The first volume in this series teamed David Childs with Bramwell Tovey and the BBC National Orchestra of Wales for a programme of music by Hoddinott, Horovitz, Jenkins and Wilby. The second volume sees another orchestra and conductor but no lessening of reportorial inquisitiveness. Childs has teamed with Rodney Newton to adapt Vaughan Williams’s 1954 Bass Tuba Concerto to one for the Tenor.  This is an idea that went back to the work’s first soloist, the LSO’s Philip Catelinet who wanted to make a version for euphonium and brass – he had scored VW’s Prelude on Three Welsh Hymn Tunes for brass band. As Paul Hindmarsh relates in his notes for this release, VW agreed to the idea, but it foundered because of concerns about commercial viability. Now, with the approval of the Vaughan Williams Charitable Trust and OUP, this edition has been made by Childs and Watkins – the latter being the orchestrator.

It’s not an arrangement for euphonium and brass, of course, and nor is it really a case of ‘old wine, new bottle’. It does give the solo instrument a more immediate and agile response and perhaps one could skittishly claim the result – in a Back to the Future kind of way - to be the first Euphonium Concerto, even though that was, in fact, the concerto by Horovitz. In any case Childs plays beautifully, as controlled in the cadenza as he is rich-toned in the cantabile of the Romanza – the solo brass player’s equivalent of the similar movement in VW’s Fifth Symphony. His embouchure takes no strain in the virtuosity of the finale and he proves an outstanding guide down to the finale’s cadenza and brisk throwaway finale.

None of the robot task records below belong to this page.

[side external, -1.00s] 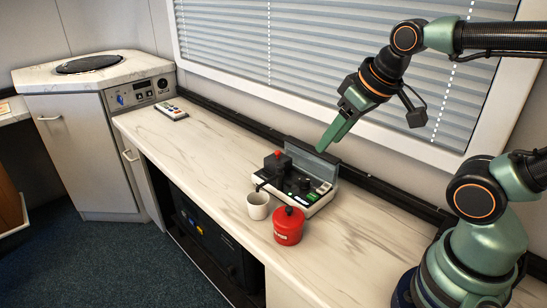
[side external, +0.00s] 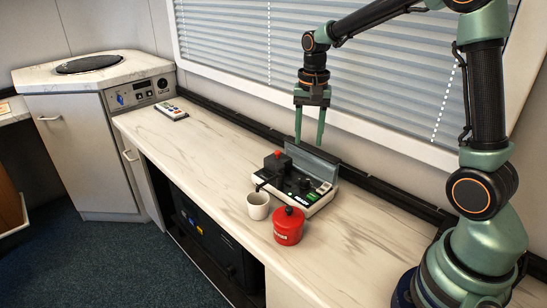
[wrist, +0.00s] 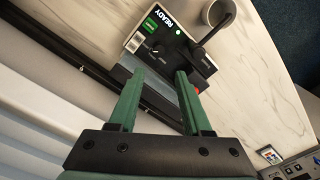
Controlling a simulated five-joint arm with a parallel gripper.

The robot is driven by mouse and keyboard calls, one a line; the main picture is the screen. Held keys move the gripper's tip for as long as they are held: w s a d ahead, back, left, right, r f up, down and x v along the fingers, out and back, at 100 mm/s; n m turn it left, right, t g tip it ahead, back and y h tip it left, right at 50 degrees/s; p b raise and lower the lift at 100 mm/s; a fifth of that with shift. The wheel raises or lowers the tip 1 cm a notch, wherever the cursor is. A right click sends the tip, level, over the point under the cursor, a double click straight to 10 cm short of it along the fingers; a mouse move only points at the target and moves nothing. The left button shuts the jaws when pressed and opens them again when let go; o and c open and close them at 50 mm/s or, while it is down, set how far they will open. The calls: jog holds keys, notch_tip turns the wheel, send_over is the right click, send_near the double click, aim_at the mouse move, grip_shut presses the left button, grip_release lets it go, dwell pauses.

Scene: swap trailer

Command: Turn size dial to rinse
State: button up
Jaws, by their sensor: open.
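The coffee-machine-like device (side external: 320,199) sits on the counter with its lid raised at the back. Its top carries a dark block with a red knob, and in the wrist view its panel (wrist: 135,42) shows a lit "READY" label. A small black dial (wrist: 157,50) sits beside that label; its lettering is too small to read. My gripper (side external: 309,145) is open and empty, pointing down above the back of the device, apart from it. In the wrist view my gripper's fingers (wrist: 160,73) lie just short of the dial, on the lid side.
A white cup (side external: 258,206) and a red canister (side external: 288,226) stand in front of the device. A black lever (wrist: 214,30) rises from the device near the dial. A remote-like item (side external: 171,112) lies far left. The counter between is clear.

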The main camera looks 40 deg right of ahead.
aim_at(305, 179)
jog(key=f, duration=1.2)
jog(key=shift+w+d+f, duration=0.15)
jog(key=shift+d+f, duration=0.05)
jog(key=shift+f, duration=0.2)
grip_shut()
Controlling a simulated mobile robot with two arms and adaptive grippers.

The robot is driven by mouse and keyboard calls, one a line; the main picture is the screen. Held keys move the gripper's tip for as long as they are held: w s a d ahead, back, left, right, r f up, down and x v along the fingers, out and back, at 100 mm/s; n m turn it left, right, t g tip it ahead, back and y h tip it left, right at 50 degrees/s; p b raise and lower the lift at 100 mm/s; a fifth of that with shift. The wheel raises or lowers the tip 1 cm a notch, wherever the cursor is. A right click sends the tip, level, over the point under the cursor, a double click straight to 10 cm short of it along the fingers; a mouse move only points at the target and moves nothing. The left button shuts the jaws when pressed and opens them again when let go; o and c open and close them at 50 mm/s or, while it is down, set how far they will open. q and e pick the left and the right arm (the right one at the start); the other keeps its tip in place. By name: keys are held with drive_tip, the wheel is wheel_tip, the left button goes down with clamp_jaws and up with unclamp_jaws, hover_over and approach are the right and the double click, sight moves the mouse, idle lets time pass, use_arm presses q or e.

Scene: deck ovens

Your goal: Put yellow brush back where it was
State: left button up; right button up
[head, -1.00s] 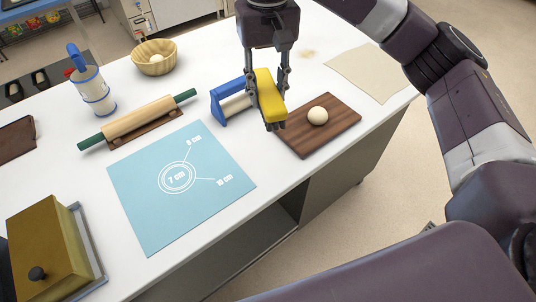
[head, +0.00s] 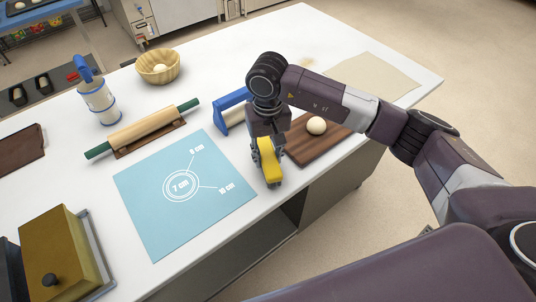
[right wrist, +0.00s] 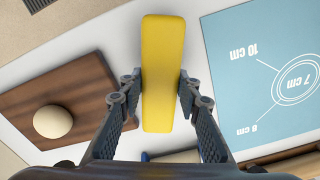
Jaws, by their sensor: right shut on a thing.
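The yellow brush (head: 269,160) is in my right gripper (head: 267,178), whose fingers are shut on its two sides. In the head view it is over the white table between the blue mat and the wooden board, near the table's front edge. In the right wrist view the yellow brush (right wrist: 163,75) stands lengthwise between the fingers of my right gripper (right wrist: 160,88), with white table behind it. I cannot tell whether its underside touches the table. My left gripper is in neither view.
A blue-ended holder (head: 231,108) stands just behind the gripper. The wooden board (head: 318,145) with a dough ball (head: 317,126) is to the right, the blue mat (head: 170,215) to the left. A rolling pin (head: 143,130) lies behind the mat.

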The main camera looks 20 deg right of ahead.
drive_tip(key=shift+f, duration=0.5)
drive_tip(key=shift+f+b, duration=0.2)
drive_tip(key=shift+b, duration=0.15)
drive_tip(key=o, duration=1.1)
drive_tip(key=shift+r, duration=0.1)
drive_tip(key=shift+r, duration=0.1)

Edward Gregson’s Concerto was composed in 2018 for Childs, a three-movement work with clearly defined and characterised movements; Dialogues, Song without Words and A Celtic Bacchanal. There are some lovely coastal sonics here – one imagines crying gulls - along with the strangely Arnoldian (Malcolm not Matthew) paragraphs. The central movement has a lullaby-like beauty though it clouds to admit a contrasting agitation emerging, finally, replenished and renewed. The finale unleashes full Celtic – hardly a twilight, more a boozy shindig. Here, too, though Gregson spins a lyric web in the central panel nothing is ever predictable in this ingenious work. Paul Mealor’s Concerto was also written for Childs who, like Mealor, is Welsh. The Concerto evokes lines from a Gaelic song, The Boatman. A despairing wife calls to her fisherman husband who has never returned from the seas.  One really does feel the spray and plume, the lyrical leaps in the euphonium, along with beautifully shadowing winds. But it’s not merely a forlorn song of love and loss; the soloist proves taut and brilliant and sensitive too in the folkloric introspection of the slow movement – a real Adagissimo indeed. Despite this, the music ends in dizzying triumph.

All the concertos are heard in premiere recordings including Michael Ball’s 2002 work, originally composed for euphonium and brass band. Recast in 2004 to a Childs commission with orchestral support it, too, is full of interest, segueing from lyricism to urgency, admitting some possible VW-like harmonies, as well as some lovely thematic writing. Ball’s recasting ensures some warming work for the orchestral strings and allows Childs a cadenza that tests his virtuosity to the utmost. The perky finale with a quotient of folksy frolicsome bonhomie makes a fitting end for the concerto and indeed for the disc.

There is so much here that is so approachable and finely done that my final point feels churlish but necessary to make. My only complaint about the recording is that it seems to me that the euphonium has been given prominence far out in front of the orchestra – the excellent BBC Philharmonic under Ben Gernon - and to its detriment. Others may well have different views on this and welcome the closeness of the solo instrument but to me it is a misjudgment.